I’ve always been one of those people. You know, the kind of person that always brought a bunch of stuff wherever I went. I’d have a large keychain of keys, a thick wallet bursting at the seams, a cell phone, an ipod, my wristwatch, and some model of PDA. My pockets were absolutely stuffed. Sure, I had everything I might need, but it was definitely burdensome. When I’d arrive home, I’d ritualistically unload all of my crap – it was just too much to keep in my pockets.

A year or two ago, I started to rethink my relationship with stuff. In particular, I reconsidered what I needed to have with me, and how I could start to reduce it. Mind you, I wasn’t going to really do without all of those things; I just needed to think carefully about how I could combine, or replace, several of the items.

It’s been an iterative process, but I feel like I’m comfortable with far less. I currently carry a small keychain that holds only a single house key, my car key and remote, and an ultralight mini Swiss Army knife.
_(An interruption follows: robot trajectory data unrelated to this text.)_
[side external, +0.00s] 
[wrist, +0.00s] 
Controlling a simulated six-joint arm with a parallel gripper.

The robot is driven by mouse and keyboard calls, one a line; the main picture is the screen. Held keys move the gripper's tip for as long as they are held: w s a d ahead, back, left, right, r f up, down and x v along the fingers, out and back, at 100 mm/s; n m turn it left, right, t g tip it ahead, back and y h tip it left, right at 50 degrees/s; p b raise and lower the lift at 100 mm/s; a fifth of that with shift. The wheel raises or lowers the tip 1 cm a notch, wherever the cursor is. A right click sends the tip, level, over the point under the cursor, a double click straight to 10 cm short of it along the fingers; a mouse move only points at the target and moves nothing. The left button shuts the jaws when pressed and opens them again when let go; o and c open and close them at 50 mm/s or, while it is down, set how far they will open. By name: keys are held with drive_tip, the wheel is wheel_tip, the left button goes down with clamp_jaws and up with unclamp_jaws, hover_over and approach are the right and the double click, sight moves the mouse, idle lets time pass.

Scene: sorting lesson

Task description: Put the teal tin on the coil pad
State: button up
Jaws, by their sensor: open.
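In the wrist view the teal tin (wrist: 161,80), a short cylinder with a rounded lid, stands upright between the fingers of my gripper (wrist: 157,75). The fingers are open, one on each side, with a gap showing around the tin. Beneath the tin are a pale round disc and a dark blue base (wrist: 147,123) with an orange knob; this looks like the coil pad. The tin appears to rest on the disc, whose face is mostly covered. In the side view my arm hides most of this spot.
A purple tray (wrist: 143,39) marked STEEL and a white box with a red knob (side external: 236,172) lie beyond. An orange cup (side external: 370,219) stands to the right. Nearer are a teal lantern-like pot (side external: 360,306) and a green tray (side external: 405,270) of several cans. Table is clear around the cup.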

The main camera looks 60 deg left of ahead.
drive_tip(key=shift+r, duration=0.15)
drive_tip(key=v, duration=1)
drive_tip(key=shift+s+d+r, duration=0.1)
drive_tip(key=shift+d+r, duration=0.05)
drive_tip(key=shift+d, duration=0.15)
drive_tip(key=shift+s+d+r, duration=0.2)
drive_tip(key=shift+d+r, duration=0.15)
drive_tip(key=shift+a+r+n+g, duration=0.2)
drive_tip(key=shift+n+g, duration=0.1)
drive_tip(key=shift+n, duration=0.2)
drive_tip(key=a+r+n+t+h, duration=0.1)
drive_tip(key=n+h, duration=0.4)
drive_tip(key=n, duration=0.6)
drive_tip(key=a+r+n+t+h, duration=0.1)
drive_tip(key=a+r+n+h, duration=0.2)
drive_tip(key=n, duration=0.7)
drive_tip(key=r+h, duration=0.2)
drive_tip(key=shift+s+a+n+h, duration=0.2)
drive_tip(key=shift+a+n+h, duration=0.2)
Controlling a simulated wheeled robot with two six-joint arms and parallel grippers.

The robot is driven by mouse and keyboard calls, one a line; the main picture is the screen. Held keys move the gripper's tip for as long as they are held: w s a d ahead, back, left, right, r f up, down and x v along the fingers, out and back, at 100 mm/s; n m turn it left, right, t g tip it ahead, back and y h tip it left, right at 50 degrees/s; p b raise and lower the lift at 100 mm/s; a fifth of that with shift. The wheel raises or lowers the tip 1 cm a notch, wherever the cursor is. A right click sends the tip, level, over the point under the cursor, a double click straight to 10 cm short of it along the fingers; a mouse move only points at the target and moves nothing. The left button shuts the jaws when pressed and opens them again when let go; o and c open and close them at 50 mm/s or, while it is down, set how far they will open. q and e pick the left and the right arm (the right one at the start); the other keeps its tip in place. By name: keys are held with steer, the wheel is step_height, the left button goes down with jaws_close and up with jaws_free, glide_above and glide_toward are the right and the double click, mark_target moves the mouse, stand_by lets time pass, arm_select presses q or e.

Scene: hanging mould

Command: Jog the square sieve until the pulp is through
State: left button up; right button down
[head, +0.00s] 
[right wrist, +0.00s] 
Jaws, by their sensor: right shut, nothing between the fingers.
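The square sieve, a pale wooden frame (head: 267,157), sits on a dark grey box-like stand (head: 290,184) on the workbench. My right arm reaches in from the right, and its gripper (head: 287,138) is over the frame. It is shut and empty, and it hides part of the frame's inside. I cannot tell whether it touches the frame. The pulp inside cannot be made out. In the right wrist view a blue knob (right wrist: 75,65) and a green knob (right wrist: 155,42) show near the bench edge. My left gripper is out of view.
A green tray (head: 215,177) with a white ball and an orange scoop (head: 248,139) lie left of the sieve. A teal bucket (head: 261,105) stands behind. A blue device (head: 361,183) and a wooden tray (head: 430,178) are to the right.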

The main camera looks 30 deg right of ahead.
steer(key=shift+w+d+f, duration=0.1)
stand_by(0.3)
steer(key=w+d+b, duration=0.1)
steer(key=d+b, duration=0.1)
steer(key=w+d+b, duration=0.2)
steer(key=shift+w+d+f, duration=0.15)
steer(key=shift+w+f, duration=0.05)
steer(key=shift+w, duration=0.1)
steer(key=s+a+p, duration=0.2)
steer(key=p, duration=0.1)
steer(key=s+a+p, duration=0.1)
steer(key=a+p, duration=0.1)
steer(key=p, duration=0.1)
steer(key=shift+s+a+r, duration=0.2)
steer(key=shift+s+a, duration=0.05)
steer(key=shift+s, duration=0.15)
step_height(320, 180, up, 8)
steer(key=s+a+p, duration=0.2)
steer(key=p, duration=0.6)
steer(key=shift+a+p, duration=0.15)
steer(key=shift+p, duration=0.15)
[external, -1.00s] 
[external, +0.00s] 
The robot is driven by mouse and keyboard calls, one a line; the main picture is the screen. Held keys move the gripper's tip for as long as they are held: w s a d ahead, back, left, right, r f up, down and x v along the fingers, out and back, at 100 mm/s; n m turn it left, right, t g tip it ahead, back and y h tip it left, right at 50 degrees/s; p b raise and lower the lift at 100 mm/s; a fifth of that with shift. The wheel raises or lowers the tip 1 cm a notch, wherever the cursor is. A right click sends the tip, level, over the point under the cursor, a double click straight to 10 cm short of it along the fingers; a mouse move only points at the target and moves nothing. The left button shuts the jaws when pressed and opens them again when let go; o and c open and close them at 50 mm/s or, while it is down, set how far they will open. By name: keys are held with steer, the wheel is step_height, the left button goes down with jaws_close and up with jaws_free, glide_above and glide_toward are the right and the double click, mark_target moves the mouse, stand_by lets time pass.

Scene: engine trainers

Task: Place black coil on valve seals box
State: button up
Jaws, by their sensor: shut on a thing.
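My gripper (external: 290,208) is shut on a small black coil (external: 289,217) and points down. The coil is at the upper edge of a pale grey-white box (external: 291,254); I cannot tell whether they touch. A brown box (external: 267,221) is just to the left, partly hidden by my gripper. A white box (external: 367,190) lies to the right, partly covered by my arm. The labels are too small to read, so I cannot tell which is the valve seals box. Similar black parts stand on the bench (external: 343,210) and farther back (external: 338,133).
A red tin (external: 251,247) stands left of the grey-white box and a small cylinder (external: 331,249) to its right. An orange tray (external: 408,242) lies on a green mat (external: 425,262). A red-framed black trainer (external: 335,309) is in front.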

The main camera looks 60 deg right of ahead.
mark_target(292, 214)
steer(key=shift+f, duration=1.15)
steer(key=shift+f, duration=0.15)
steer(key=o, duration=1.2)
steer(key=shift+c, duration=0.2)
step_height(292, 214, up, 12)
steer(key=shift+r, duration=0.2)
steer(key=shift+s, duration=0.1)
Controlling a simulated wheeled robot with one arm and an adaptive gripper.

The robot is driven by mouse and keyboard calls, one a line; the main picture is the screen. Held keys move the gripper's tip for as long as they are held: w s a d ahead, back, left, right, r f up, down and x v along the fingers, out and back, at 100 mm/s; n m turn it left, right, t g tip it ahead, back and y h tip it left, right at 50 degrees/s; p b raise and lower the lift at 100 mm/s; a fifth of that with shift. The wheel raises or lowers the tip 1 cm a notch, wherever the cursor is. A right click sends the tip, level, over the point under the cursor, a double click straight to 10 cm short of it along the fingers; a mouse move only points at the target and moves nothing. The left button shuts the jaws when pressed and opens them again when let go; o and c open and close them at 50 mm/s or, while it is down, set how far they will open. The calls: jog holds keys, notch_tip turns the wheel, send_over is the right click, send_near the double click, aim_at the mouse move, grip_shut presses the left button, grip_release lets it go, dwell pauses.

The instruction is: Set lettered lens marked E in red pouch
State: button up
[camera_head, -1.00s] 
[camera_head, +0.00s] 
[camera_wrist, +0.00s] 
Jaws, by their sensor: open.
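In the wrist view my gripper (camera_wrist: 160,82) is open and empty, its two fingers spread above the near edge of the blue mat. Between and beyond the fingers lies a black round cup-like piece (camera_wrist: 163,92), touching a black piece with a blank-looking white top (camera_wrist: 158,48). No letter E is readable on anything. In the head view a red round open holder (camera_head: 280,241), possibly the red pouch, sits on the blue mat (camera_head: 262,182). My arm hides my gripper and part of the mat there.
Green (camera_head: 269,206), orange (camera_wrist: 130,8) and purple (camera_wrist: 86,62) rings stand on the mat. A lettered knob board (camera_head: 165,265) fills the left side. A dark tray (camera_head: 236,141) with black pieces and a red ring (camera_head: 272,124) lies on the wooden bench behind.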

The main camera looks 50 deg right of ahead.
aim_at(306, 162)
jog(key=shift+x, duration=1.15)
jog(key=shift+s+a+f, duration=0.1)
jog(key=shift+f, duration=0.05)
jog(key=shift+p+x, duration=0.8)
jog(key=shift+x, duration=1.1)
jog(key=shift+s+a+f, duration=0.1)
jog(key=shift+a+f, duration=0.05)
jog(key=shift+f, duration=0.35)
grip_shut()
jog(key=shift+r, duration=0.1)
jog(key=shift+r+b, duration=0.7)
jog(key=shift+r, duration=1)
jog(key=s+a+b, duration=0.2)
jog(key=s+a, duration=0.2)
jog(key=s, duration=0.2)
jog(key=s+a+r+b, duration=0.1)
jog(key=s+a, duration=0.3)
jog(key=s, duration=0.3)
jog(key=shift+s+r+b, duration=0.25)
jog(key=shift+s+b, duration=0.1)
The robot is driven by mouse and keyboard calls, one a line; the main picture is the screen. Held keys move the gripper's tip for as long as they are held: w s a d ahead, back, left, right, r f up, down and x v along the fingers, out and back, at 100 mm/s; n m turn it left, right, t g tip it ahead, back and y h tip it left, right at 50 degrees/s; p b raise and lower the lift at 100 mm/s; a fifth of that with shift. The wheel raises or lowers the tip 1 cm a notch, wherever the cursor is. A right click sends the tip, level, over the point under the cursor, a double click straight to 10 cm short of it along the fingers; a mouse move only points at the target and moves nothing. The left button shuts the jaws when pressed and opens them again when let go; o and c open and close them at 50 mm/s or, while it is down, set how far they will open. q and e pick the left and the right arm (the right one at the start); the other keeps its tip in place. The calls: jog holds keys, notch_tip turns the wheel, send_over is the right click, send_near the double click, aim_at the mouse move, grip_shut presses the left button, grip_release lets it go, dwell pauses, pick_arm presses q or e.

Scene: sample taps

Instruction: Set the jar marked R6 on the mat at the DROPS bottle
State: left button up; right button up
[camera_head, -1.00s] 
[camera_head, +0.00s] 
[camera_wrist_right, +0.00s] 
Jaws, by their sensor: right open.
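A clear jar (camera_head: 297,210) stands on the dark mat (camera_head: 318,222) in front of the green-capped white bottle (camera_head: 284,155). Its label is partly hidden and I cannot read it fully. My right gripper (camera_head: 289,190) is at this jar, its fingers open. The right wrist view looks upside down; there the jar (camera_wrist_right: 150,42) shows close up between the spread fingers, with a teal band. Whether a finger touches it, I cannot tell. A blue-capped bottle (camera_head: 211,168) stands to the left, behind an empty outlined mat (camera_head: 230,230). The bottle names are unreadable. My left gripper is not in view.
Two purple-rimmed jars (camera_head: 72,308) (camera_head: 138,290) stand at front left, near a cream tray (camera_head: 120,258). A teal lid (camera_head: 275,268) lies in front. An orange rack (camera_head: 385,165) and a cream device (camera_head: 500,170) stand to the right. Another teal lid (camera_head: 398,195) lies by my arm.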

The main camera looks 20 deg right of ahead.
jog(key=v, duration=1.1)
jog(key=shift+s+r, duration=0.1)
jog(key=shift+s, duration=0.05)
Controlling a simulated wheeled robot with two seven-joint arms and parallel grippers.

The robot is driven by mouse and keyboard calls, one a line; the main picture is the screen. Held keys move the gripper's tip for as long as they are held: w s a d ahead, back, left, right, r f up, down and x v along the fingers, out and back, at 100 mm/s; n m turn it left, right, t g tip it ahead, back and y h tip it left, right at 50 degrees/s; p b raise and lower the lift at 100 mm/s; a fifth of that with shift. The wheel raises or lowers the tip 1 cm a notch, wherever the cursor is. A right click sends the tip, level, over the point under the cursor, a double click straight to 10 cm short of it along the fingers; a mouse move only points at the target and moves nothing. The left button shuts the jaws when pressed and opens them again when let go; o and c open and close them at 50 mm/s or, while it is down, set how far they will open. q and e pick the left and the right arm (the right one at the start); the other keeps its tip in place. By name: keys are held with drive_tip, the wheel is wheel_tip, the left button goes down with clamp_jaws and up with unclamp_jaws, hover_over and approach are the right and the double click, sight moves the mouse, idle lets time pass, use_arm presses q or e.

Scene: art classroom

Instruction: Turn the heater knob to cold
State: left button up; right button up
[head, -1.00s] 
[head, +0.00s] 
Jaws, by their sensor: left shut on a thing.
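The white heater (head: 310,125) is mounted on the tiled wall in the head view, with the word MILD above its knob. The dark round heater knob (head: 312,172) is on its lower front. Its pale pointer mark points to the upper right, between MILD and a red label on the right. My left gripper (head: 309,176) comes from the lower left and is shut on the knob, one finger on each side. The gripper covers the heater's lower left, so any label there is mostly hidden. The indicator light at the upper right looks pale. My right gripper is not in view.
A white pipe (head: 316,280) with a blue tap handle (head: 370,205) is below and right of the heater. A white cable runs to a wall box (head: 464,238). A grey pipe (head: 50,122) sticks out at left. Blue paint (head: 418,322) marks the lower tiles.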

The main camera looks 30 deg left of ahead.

There were several important milestones along the way – here are a few.


The iPhone was a game changer. Not only did it finally combine my PDA with my cell phone, but with the later addition of the App Store, I now had continuous access to any piece of information I wanted. Not only that, but I could now bring at least some of my music with me at all times, too. I kept the ipod in the car for another year or two until I finally retired it.


The iPhone helped me ditch most all of the cards in my wallet. Sure, I still carried around a few—a couple debit cards, another couple of credit cards, a few business cards, a Costco card, and so forth. But now it could all fit into a small bifold wallet, as opposed to the trifold that often exceeded an inch in width.

Ditching the watch

It took me a long time to warm to the idea of going watch-less. But, again, it was the iPhone that helped spur this on. I tried one week without a watch to see how difficult it would be. I’d awkward glance at my wrist several times during the first few days, but I really didn’t encounter any other serious downsides.

Reducing the keychain

The breakthrough here was simply realizing that I only needed to carry around keys that I might need to use today. That meant that I could keep all the others—the keys to my parents’ houses, my PO Box, the safe deposit box at the bank, the outdoor shed, and so forth—in another, nearly-always-accessible place, like my car or my home.

I also reduced the number of keychains I carried around, which I had in part used to separate all of those keys into “sections.” I didn’t need dividers anymore, and I decided that I could keep just one non-key. After quite a bit of thought, I ended up getting a lightweight swiss army knife, which included a small ballpoint pen (no more waiting for a pen when the dinner check arrives), an LED light, a small pair of scissors, a very small knife and a nail file. So while I no longer had an ASU medallion or backpacking boot on my keychain, I had replaced them with some useful tools.

What can you eliminate?

Are there any items you could get rid of?